They want to write their story — but they also don’t believe that anyone would want to read it.

They think: ‘it’s not important enough’ or ‘it’s not significant’ or, and this is something I hear frequently, ‘my life has just been normal’.

Of course, we all know of memoirs that tell incredible stories of bravery, suffering or triumph – the ones that are a publisher’s dream. Those stories can be moving, inspiring and challenging.

But I believe that even the small, ordinary stories are worth telling.

There are two keys when you’re telling a ‘small’ story. First: know what a story is.

It’s more than just an anecdote, or a series of events. It’s more than an emotion or that time when we fell in love, or the trip we took.

Any and all stories contain certain, distinctive elements which work together, in the right order, and in the right proportion, to produce a sense of suspense, build up, completion and satisfaction in the hearer or the reader.

  • The beginning of the story must include an obstacle or problem, and a point of decision.

  • The main character of the story must choose to act, rather than be a passive recipient of circumstances.

  • There must be a significant low point, and a regathering of strength, and some kind of showdown.

  • Finally, we must see change in the main character. The events of the story have affected them internally as well as externally.

The second key is this: understand how your story has changed you.

The transformation of the main character is an important part of a memoir. It’s what makes a ‘small’ story – even a ‘trivial’ story – worth reading. When you are able to write with honesty and vulnerability: “this changed me”, you are on the road to writing a story which might help to change others.

Of course, to be able to write this requires self-knowledge and awareness, the willingness to be open, and the vulnerability of putting yourself out there. But if you are courageous enough to put these things on the page, your readers will truly appreciate it.

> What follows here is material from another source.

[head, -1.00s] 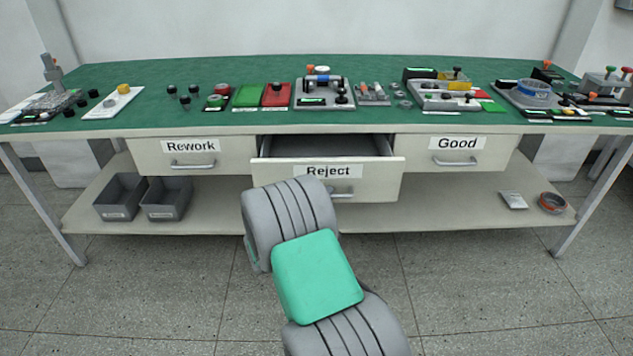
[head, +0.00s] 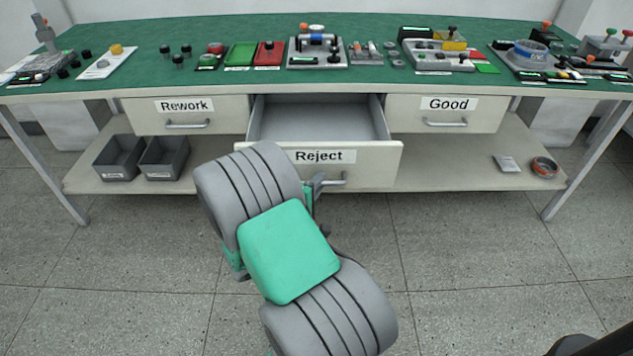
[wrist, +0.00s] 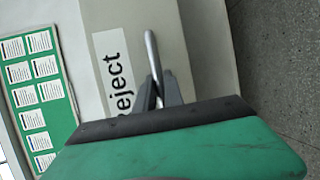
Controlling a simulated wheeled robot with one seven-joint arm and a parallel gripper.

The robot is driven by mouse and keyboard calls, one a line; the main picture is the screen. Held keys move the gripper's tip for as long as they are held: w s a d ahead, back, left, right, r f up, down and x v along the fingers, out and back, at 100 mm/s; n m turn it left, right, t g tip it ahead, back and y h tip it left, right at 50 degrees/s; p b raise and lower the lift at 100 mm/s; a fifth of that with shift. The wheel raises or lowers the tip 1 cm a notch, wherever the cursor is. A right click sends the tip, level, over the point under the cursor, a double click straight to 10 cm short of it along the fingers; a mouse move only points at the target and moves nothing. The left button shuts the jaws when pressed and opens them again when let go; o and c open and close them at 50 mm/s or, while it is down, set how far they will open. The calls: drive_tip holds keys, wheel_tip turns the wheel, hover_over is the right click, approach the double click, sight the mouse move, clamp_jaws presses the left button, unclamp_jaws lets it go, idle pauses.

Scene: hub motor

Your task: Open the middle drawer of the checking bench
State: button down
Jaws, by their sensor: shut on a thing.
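The middle drawer (head: 361,166), labelled "Reject", stands pulled out from the green-topped checking bench (head: 300,92). Its inside shows and looks empty. My gripper (head: 322,184) is at the drawer's front, partly hidden behind my arm in the head view. In the wrist view my gripper (wrist: 159,100) is shut on the metal bar handle (wrist: 151,56), just beside the "Reject" label (wrist: 113,73).
The "Rework" drawer (head: 150,121) on the left and the "Good" drawer (head: 400,116) on the right are closed. Two grey bins (head: 120,157) and an orange-grey ring (head: 544,167) lie on the lower shelf. The floor in front is clear.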

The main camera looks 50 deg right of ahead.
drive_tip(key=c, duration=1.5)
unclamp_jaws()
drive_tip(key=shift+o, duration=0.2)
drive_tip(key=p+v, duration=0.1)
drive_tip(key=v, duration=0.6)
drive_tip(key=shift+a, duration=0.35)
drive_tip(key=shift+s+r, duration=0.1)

Perhaps you’ve been wondering if your story is important enough to write?

If so, I’d encourage you to think in two ways: firstly, what exactly is my story, and secondly, how have these events changed me?

Let me say it again: your story doesn’t have to be a long screed of drug use, abuse or suffering.

It could be as simple as the book my young daughter brought home from the library, about the true adventures of a troublesome puppy and what its owner learned. It seems like a trivial little tale on one hand. On the other hand, my daughter loved it. And she’ll take the lessons from it and absorb them into her own life. Which makes it a worthwhile and valuable story.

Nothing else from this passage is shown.